(Robot tool calls)
+++++
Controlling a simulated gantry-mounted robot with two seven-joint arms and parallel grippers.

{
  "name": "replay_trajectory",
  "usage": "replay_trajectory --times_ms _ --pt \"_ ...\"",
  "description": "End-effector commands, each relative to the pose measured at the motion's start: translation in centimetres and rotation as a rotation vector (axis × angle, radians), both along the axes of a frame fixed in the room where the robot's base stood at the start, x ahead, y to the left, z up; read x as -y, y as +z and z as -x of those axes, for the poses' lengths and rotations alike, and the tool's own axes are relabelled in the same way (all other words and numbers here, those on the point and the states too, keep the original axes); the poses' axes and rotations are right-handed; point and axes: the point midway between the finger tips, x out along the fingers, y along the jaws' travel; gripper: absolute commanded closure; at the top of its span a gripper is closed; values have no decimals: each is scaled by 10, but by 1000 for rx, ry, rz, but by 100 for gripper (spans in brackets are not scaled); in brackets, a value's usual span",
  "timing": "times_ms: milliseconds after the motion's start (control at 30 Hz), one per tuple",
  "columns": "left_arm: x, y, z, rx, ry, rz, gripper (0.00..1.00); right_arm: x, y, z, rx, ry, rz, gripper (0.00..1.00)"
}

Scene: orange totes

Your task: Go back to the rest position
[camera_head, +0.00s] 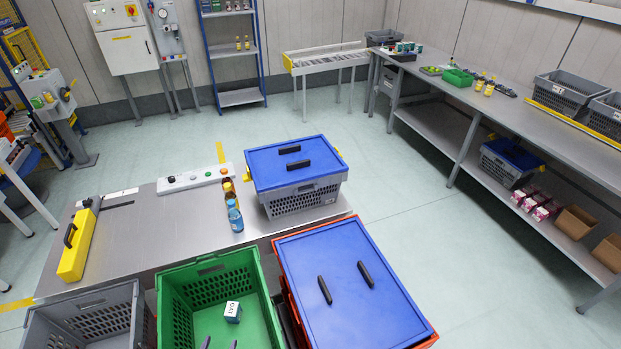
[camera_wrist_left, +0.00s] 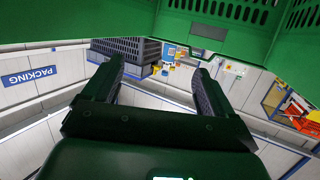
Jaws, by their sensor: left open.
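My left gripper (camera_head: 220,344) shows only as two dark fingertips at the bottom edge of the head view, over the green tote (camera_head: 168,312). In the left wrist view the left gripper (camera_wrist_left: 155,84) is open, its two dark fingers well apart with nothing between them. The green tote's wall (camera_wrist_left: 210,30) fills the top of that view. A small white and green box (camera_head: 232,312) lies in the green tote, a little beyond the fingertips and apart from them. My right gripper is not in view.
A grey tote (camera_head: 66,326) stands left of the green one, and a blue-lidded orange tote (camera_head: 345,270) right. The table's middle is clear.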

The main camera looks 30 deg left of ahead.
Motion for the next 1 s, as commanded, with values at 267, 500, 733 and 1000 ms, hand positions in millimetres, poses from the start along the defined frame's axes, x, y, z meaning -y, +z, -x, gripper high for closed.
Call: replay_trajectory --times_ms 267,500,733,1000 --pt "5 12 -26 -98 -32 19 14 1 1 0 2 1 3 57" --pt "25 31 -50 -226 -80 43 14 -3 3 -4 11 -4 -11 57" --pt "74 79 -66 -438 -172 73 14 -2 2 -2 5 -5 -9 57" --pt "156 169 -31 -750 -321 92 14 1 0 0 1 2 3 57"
+++++
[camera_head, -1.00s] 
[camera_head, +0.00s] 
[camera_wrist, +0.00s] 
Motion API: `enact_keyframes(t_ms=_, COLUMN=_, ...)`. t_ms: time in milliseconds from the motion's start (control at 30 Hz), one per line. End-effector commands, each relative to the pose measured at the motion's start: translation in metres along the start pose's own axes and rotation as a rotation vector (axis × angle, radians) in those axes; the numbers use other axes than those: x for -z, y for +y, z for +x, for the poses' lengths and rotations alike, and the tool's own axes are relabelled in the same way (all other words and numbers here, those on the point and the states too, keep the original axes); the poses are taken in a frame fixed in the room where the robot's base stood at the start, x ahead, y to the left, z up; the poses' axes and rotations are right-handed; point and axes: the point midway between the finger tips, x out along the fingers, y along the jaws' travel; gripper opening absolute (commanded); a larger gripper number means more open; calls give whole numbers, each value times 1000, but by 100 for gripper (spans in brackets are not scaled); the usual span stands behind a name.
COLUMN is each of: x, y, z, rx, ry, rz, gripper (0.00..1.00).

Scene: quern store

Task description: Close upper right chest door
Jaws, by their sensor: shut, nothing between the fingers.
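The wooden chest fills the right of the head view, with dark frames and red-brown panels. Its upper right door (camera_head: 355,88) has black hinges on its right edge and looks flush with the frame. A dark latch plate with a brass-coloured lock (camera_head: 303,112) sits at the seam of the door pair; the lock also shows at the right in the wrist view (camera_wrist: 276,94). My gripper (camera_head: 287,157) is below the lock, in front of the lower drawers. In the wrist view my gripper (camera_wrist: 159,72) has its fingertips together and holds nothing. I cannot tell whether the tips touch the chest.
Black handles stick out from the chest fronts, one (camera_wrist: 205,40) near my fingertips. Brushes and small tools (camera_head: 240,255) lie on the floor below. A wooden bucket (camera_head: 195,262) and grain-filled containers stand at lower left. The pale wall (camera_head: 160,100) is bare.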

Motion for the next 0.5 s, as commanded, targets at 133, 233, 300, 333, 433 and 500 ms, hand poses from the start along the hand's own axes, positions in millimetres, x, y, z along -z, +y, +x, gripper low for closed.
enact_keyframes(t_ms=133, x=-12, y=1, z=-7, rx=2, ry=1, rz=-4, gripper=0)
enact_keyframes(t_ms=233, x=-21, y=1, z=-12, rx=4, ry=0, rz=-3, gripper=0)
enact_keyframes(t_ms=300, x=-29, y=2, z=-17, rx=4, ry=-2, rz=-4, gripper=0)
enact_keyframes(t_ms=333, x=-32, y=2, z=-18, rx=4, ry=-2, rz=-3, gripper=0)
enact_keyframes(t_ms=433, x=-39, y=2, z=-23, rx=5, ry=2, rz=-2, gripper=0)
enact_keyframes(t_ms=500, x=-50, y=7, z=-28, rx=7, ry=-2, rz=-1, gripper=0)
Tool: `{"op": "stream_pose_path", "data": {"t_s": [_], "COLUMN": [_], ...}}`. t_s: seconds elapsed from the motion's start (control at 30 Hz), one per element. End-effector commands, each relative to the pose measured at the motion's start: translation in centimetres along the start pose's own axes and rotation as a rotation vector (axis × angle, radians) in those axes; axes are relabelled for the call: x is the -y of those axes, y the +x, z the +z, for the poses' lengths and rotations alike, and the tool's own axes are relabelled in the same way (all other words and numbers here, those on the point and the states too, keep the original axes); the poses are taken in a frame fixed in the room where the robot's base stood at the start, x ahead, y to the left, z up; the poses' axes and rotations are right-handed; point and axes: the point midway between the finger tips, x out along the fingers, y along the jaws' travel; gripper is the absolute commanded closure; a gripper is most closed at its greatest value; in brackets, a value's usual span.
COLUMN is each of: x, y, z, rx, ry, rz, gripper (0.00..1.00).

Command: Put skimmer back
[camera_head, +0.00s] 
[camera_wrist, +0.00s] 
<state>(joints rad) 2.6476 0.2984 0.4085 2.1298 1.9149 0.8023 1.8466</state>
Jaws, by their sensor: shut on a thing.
+++++
EXERCISE REQUIREMENTS: Copy down every line of the entries containing the word "back".

FULL RESPONSE:
Your task: Go back to the rest position
Command: Put skimmer back

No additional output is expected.